Variation of action in terms of energy-momentum tensor

Question

In Di Francesco, Mathieu, and Sénéchanl, Conformal Field theory section 4.2.2 it is stated that under an arbitrary diffeomorphism $x\rightarrow x+\epsilon$ the action transforms like $$\delta S=\int d^dx T^{\mu\nu}\partial_\mu \epsilon_\nu\tag{4.34}$$ even for fields that do not satisfy the equations of motion. I don't get this. I get that via Noether's theorem $$\delta S=\int d^dx \partial_\mu(T^{\mu\nu} \epsilon_\nu)$$ for all fields. Then, if the theory has translation symmetry and the field equations are satisfied, we obtain $\partial_\mu T^{\mu\nu}=0$, which immediately leads to the first equation. However, my argument requires the use of the equations of motion. I believe I am overlooking something extremely simple. I would appreciate if anyone can point this out to me.

Answer 1

The energy momenum tensor is defined by $$ \delta S[\phi, g_{\mu\nu}]= \frac 12 \int d^dx \sqrt{g} T^{\mu\nu}\delta g_{\mu\nu}. $$ In this variation we vary the geometry but keep the fields $\phi(x)$ fixed. If we start in flat space where $g_{\mu\nu}=\delta_{\mu\nu}$ and make a diffeomorphism then $\delta g_{\mu\nu}= \partial_\mu \epsilon_\nu+ \partial_\nu\epsilon_\mu$ so $$ \delta S[\phi, g] = \frac 12 \int d^dx T^{\mu\nu}(\partial_\mu \epsilon_\nu+ \partial_\nu\epsilon_\mu). $$ No equations of motion are needed, but again the fields are to be unchanged.
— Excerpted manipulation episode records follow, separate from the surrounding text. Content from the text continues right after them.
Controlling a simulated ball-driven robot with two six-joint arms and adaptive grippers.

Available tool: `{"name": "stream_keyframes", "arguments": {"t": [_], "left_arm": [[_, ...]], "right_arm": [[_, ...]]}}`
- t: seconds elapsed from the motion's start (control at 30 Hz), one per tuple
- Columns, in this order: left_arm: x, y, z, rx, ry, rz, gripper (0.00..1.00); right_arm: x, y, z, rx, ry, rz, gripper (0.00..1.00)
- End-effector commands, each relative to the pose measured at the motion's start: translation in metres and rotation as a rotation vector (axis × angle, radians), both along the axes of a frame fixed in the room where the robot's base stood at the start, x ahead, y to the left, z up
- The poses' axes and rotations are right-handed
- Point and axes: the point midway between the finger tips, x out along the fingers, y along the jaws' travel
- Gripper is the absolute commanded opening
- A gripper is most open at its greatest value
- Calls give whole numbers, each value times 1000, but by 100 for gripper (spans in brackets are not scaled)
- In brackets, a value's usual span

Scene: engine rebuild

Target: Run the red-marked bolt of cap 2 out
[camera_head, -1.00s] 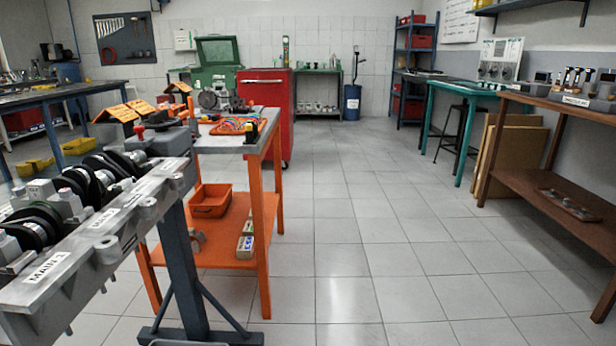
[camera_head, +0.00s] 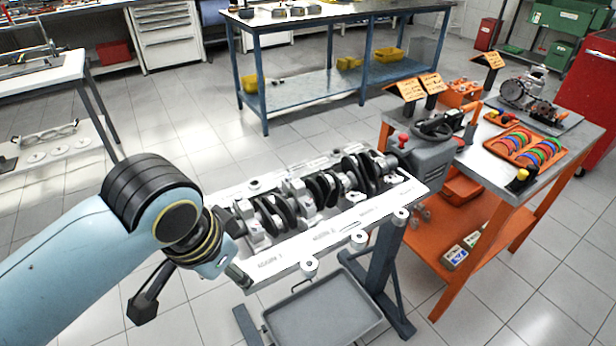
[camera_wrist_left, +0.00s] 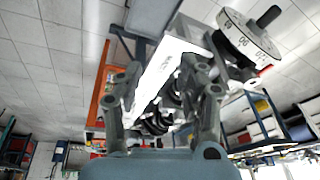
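The engine block (camera_head: 330,237) lies on a stand with its crankshaft (camera_head: 322,188) showing along the top. Pale bearing caps sit between the dark crank webs; the red-marked bolt of cap 2 is too small to make out. My left gripper (camera_head: 190,286) is at the block's near left end, its fingers wide apart and nothing between them. In the left wrist view the gripper (camera_wrist_left: 162,92) is also open, with the block's labelled white rail (camera_wrist_left: 172,62) and the dark crankshaft beyond and between its fingers. My right gripper is not in view.
A grey drip tray (camera_head: 325,312) is under the block. An orange bench (camera_head: 500,188) stands to the right, with an orange tray (camera_head: 548,160) of coloured rings. A blue workbench (camera_head: 330,82) is behind. A numbered dial (camera_wrist_left: 247,38) shows in the wrist view. The floor at front right is clear.

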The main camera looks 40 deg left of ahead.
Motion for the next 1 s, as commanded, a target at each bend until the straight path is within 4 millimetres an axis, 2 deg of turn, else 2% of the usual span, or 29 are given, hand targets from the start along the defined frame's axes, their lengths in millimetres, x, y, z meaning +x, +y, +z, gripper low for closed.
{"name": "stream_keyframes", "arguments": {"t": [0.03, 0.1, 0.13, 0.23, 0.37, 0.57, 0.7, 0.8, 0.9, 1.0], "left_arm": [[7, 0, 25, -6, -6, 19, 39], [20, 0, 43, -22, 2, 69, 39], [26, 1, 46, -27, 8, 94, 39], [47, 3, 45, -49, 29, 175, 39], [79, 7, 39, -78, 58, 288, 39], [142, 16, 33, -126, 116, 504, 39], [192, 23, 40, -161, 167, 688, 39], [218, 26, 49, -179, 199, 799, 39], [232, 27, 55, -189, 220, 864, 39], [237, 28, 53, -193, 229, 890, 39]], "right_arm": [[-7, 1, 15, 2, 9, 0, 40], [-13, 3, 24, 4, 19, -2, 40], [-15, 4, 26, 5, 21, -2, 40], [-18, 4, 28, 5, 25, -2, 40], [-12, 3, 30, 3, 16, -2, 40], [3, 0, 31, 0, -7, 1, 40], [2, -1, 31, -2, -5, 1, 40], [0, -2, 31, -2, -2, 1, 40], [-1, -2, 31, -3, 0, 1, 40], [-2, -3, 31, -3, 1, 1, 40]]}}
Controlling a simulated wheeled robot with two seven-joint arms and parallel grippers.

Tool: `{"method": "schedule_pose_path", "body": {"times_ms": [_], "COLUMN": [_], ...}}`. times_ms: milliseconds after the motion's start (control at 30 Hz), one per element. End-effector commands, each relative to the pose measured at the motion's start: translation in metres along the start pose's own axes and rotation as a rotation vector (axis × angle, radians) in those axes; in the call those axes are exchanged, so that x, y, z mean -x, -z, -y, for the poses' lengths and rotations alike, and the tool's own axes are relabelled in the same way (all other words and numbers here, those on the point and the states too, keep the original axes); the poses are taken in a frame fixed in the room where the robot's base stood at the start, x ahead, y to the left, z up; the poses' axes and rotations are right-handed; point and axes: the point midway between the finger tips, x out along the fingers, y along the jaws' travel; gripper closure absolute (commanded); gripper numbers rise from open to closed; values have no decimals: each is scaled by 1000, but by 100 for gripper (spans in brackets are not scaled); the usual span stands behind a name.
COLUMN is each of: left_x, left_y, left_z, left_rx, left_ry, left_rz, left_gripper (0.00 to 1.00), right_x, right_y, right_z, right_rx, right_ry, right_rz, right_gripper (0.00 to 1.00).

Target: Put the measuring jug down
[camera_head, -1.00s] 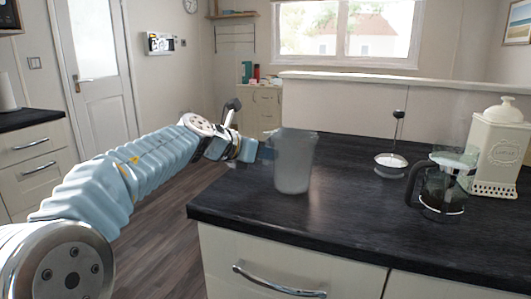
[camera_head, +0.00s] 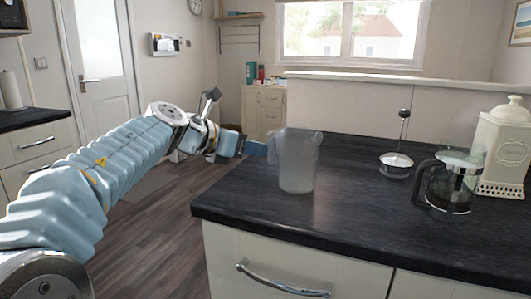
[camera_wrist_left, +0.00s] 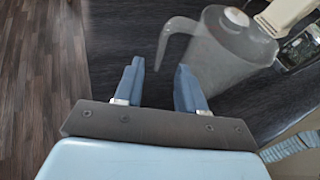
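The measuring jug (camera_head: 299,165), frosted and see-through, stands upright on the dark worktop near its left end. In the left wrist view the jug (camera_wrist_left: 222,50) shows at the upper right, its handle towards my gripper. My left gripper (camera_head: 257,149) is just left of the jug in the head view. My right gripper is not in view.
On the worktop (camera_head: 345,220), to the right of the jug, are a plunger with a round lid (camera_head: 396,161), a glass coffee press (camera_head: 447,184) and a cream canister (camera_head: 503,147). A low partition (camera_head: 400,105) runs behind. The worktop in front of these is clear.

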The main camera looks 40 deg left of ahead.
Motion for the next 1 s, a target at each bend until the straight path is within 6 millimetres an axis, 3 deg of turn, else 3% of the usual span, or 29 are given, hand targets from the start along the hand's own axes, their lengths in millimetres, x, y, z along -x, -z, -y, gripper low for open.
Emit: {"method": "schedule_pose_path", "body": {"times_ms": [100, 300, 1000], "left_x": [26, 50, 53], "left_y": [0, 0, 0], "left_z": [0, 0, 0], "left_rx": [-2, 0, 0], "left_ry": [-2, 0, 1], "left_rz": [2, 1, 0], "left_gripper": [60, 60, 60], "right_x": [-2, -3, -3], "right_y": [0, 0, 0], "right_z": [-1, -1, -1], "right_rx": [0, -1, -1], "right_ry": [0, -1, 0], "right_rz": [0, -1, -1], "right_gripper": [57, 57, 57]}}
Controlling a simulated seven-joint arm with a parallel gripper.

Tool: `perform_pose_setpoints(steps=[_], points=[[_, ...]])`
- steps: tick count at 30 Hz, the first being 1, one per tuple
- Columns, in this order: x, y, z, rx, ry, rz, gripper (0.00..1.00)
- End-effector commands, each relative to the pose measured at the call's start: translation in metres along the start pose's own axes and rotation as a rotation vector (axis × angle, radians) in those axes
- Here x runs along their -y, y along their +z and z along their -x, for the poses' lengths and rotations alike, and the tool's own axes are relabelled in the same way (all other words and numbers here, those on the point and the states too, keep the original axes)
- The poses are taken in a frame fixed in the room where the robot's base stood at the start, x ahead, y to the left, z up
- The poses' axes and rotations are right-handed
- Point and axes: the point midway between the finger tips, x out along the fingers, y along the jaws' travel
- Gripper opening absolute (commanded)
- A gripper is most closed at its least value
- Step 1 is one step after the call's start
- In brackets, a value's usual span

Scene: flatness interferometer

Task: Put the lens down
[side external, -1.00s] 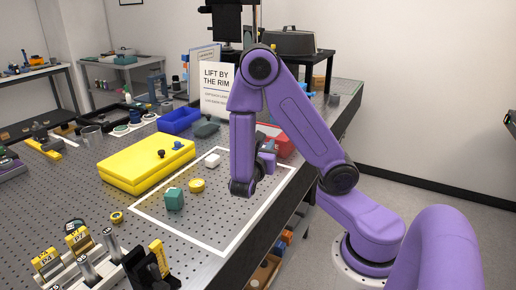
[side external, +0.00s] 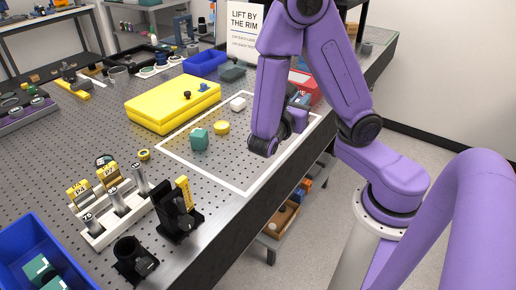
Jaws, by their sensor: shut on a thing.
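My gripper (side external: 297,119) is partly seen behind my purple wrist, over the right side of the white-outlined area (side external: 241,191). It is shut. Its fingertips and what is between them are hidden by my arm, so I cannot make out the lens or its height above the table. Inside the outline, a teal block (side external: 199,140), a small yellow round piece (side external: 222,127) and a white block (side external: 238,104) stand to the left of my wrist.
A yellow case (side external: 172,105) lies behind the outline at left. A red box (side external: 304,84) is behind my arm. A rack of labelled posts (side external: 104,232), black holders (side external: 177,219) and a blue bin (side external: 30,240) stand at front left. The outline's front part is clear.

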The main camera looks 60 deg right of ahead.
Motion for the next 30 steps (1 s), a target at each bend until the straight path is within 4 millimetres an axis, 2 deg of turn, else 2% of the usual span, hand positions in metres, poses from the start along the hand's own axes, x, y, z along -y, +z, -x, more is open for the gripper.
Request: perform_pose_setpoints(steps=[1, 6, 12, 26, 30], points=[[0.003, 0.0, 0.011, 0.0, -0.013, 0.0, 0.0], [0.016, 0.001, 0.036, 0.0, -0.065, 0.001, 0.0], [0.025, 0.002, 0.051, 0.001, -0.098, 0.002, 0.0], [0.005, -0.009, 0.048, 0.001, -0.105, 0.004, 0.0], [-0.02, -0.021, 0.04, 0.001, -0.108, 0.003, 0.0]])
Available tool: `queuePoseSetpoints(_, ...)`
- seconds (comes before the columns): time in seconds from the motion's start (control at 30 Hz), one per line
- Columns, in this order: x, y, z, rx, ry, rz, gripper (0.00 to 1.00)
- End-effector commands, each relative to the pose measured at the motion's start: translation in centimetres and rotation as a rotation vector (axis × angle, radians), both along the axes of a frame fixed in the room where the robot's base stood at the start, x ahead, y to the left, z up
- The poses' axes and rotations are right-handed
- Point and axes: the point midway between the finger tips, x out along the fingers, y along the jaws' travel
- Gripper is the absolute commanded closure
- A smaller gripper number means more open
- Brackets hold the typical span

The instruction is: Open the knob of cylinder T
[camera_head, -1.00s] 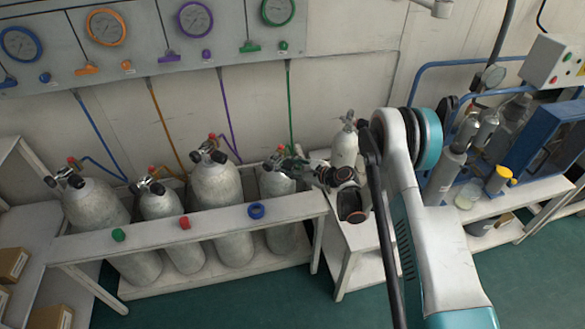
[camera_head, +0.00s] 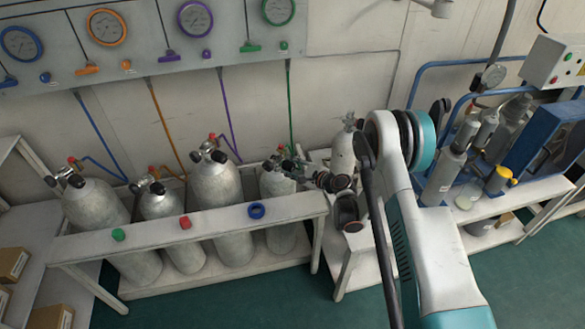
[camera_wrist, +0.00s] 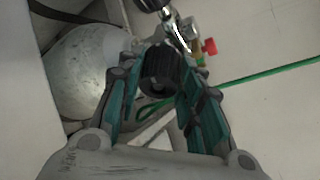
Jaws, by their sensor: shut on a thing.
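A grey cylinder (camera_head: 276,186) stands at the right end of the rack row, below the green hose; I can read no letter on it. It also shows in the wrist view (camera_wrist: 88,75). Its valve carries a ribbed black knob (camera_wrist: 160,70). My gripper (camera_wrist: 160,82) has its teal-padded fingers on both sides of this knob, shut on it. In the head view my gripper (camera_head: 298,168) reaches the valve from the right, and the knob is hidden there. A red cap (camera_wrist: 209,46) and the green hose (camera_wrist: 270,73) lie right of the fingers.
Several other grey cylinders (camera_head: 215,190) stand to the left in the white rack (camera_head: 200,222). Red, green and blue rings lie on its front rail. A gauge panel (camera_head: 150,35) hangs above. A small cylinder (camera_head: 343,153) stands on a side table near my arm.

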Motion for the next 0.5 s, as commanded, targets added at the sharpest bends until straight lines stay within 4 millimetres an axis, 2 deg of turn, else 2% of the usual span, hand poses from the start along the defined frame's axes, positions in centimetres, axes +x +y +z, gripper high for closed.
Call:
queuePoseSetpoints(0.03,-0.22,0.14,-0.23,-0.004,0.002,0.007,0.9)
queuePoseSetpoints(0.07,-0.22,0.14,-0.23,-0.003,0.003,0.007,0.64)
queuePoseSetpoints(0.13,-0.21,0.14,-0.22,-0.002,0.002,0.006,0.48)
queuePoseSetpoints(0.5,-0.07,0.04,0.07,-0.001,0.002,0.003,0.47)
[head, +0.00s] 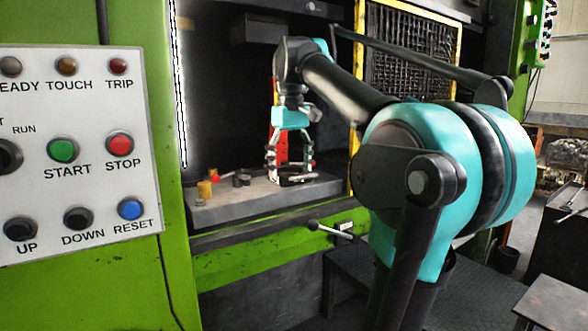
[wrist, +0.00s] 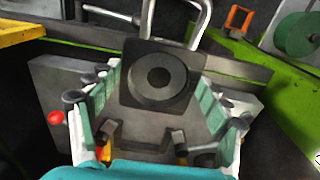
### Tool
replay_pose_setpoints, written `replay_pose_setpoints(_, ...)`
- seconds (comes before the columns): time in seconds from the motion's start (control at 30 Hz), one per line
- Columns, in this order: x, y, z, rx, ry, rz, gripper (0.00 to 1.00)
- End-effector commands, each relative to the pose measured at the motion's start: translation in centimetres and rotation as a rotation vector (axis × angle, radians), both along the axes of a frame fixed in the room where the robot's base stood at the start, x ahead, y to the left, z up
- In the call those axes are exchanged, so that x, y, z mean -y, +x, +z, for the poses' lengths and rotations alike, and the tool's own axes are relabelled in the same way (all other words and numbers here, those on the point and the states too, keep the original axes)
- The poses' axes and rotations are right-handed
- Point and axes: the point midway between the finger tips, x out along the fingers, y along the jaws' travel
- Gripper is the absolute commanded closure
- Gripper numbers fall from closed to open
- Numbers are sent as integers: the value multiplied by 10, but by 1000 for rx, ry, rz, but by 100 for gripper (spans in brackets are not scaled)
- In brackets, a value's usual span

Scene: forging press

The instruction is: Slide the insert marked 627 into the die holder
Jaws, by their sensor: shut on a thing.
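In the wrist view, a dark square block with a round ring in its face, seemingly the insert (wrist: 160,75), sits between the green-padded fingers of my gripper (wrist: 162,82). The fingers are shut on its two sides. No number can be read on it. In the head view my gripper (head: 291,172) points down at the right part of the grey press bed (head: 235,204), with a dark piece low between its fingertips. I cannot tell whether the block touches the bed. The die holder cannot be made out clearly.
A brass-coloured cylinder (head: 204,190) and a small dark round part (head: 241,179) stand on the bed left of my gripper. A yellow-framed mesh guard (head: 356,100) is close on the right. A lever with a black knob (head: 330,229) sticks out below the bed. The control panel (head: 80,150) fills the left foreground.

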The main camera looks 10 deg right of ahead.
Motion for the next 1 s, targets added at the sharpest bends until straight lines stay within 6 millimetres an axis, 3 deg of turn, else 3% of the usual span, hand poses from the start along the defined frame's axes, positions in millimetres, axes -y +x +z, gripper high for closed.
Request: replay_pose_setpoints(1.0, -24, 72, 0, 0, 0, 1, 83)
What does need the fields to obey their EofM is conservation $$ \partial_\mu T^{\mu\nu}=0. $$ This is because the action is unchanged a under a coordinate chage $x\to x+\epsilon$. A coordinate change requires that we change both $g_{\mu\nu}$ and $\phi(x) \to \phi(x+\epsilon)$. If the change in $\phi$ is to have no effect on $S[\phi,g]$ then we must require the field to satsify its EofM.

Answer 2

Strictly speaking, if one reads Ref. 1, then eq. (4.34) refers to eq. (2.191), which in turn refers to eq. (2.142), or better $$\delta S~=~ -\int \! d^d x~j^{\mu} \partial_{\mu}\omega_a \tag{2.140}.$$ Eq. (2.140) follows directly from Noether's first theorem, cf. e.g. this Phys.SE post, which means that the Noether current is the canonical SEM tensor. In footnotes 2 & 6 it is explained that we can improve the canonical SEM tensor into a symmetric SEM, cf. Belinfante et al, in a way so that eq. (4.34) still holds with the symmetric SEM tensor (up to possibly boundary terms).

References:

1. P. Di Francesco, P. Mathieu and D. Senechal, CFT, 1997; Subsection 4.2.2.